● Short exercise
Among the records that follow, find the line with "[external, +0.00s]" and the line with "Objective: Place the". Set down those lines and all lines between them exactly, without adding anything.
— START —
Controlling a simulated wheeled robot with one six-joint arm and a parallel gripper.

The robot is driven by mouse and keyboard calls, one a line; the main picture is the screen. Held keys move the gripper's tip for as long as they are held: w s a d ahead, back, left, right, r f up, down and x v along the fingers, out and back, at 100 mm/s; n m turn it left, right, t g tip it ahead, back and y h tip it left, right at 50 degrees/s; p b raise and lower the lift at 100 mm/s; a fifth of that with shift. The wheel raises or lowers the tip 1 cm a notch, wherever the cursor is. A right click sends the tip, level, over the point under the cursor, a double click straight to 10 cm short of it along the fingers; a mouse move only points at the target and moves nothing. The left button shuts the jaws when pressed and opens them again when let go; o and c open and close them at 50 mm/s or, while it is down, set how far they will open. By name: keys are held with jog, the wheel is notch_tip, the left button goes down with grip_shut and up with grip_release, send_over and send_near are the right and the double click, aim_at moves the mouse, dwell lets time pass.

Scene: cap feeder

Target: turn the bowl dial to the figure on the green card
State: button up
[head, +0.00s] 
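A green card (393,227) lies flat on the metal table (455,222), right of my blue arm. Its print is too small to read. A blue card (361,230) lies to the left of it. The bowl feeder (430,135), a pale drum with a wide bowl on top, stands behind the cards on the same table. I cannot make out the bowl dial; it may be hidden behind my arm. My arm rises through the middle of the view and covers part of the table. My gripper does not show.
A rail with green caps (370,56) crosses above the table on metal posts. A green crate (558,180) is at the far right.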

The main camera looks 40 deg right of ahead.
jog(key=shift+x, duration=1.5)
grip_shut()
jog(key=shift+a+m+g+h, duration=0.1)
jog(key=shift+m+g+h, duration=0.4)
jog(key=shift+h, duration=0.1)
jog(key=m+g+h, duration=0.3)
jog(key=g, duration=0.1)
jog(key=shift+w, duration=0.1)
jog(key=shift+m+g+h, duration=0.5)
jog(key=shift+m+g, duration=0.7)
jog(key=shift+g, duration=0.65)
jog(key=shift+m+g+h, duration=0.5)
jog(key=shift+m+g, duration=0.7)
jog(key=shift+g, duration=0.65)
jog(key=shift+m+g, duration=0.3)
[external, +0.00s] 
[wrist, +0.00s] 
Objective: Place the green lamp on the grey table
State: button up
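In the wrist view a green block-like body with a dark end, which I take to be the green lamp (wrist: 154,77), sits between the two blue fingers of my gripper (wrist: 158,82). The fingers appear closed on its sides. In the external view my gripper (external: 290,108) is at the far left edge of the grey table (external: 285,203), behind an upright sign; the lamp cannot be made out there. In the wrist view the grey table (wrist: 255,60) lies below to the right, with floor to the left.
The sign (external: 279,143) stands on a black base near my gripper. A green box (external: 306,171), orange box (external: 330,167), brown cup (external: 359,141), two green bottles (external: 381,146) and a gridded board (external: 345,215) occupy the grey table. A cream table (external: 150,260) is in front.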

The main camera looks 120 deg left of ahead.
— END —
● Answer
[external, +0.00s] 
[wrist, +0.00s] 
Objective: Place the green lamp on the grey table

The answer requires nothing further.